■ Exercise details ■
Can you transcribe every line exactly and leave the pictures behind?

■ Given material ■
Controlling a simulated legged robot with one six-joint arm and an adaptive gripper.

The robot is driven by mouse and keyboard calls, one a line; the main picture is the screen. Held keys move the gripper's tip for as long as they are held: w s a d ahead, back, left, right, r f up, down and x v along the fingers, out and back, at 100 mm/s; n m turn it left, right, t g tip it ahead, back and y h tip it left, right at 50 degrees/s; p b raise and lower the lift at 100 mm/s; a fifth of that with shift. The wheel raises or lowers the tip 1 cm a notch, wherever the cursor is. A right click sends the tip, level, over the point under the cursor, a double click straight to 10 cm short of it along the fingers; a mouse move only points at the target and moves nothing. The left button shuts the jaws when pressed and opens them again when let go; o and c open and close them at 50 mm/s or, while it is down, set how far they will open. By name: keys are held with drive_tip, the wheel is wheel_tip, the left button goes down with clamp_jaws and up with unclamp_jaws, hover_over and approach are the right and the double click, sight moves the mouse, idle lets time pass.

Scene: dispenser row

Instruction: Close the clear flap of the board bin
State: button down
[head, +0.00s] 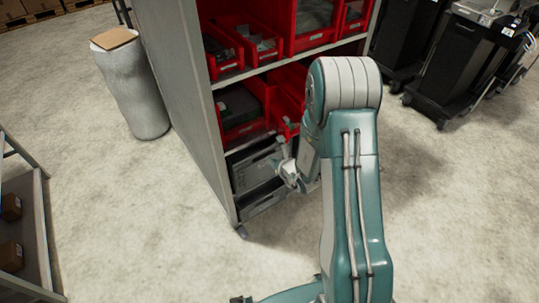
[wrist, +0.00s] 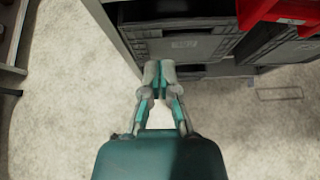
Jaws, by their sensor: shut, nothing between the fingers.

■ Solution to this exercise ■
Controlling a simulated legged robot with one six-joint arm and an adaptive gripper.

The robot is driven by mouse and keyboard calls, one a line; the main picture is the screen. Held keys move the gripper's tip for as long as they are held: w s a d ahead, back, left, right, r f up, down and x v along the fingers, out and back, at 100 mm/s; n m turn it left, right, t g tip it ahead, back and y h tip it left, right at 50 degrees/s; p b raise and lower the lift at 100 mm/s; a fifth of that with shift. The wheel raises or lowers the tip 1 cm a notch, wherever the cursor is. A right click sends the tip, level, over the point under the cursor, a double click straight to 10 cm short of it along the fingers; a mouse move only points at the target and moves nothing. The left button shuts the jaws when pressed and opens them again when let go; o and c open and close them at 50 mm/s or, while it is down, set how far they will open. By name: keys are held with drive_tip, the wheel is wheel_tip, the left button goes down with clamp_jaws and up with unclamp_jaws, hover_over and approach are the right and the double click, sight moves the mouse, idle lets time pass.

Scene: dispenser row

Instruction: Close the clear flap of the board bin
State: button down
[head, +0.00s] 
[wrist, +0.00s] 
Jaws, by their sensor: shut, nothing between the fingers.

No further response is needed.